> [Exercise aim]: Leave out every picture, then transcribe the rest of the listing exactly.
━━━ Information shown
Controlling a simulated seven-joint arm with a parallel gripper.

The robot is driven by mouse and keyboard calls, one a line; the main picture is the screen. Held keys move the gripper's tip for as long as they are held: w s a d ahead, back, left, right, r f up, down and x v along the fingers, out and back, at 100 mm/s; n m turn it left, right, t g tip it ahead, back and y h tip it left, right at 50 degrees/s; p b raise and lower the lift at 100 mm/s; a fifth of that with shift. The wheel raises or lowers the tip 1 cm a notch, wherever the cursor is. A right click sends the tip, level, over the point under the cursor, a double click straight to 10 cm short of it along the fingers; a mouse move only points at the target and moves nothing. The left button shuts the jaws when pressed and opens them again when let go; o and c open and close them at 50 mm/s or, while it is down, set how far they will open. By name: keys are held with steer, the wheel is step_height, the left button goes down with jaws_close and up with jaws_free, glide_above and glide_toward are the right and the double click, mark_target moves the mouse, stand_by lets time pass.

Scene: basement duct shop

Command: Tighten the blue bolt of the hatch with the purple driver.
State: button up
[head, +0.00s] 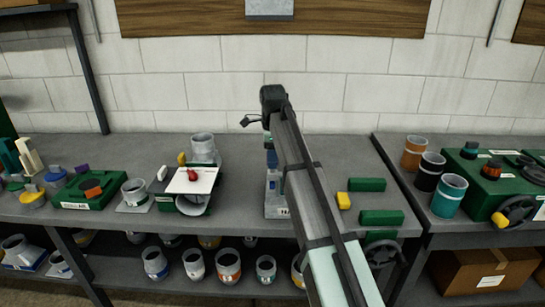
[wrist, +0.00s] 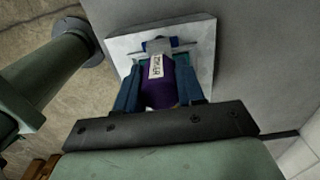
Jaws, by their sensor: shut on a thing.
━━━━━━
> [Exercise result]:
Controlling a simulated seven-joint arm with a parallel gripper.

The robot is driven by mouse and keyboard calls, one a line; the main picture is the screen. Held keys move the gripper's tip for as long as they are held: w s a d ahead, back, left, right, r f up, down and x v along the fingers, out and back, at 100 mm/s; n m turn it left, right, t g tip it ahead, back and y h tip it left, right at 50 degrees/s; p b raise and lower the lift at 100 mm/s; a fifth of that with shift. The wheel raises or lowers the tip 1 cm a notch, wherever the cursor is. A right click sends the tip, level, over the point under the cursor, a double click straight to 10 cm short of it along the fingers; a mouse move only points at the target and moves nothing. The left button shuts the jaws when pressed and opens them again when let go; o and c open and close them at 50 mm/s or, while it is down, set how far they will open. By name: keys are held with steer, the wheel is step_height, the left button goes down with jaws_close and up with jaws_free, glide_above and glide_toward are the right and the double click, mark_target moves the mouse, stand_by lets time pass.

Scene: basement duct shop

Command: Tighten the blue bolt of the hatch with the purple driver.
State: button up
[head, +0.00s] 
[wrist, +0.00s] 
Jaws, by their sensor: shut on a thing.

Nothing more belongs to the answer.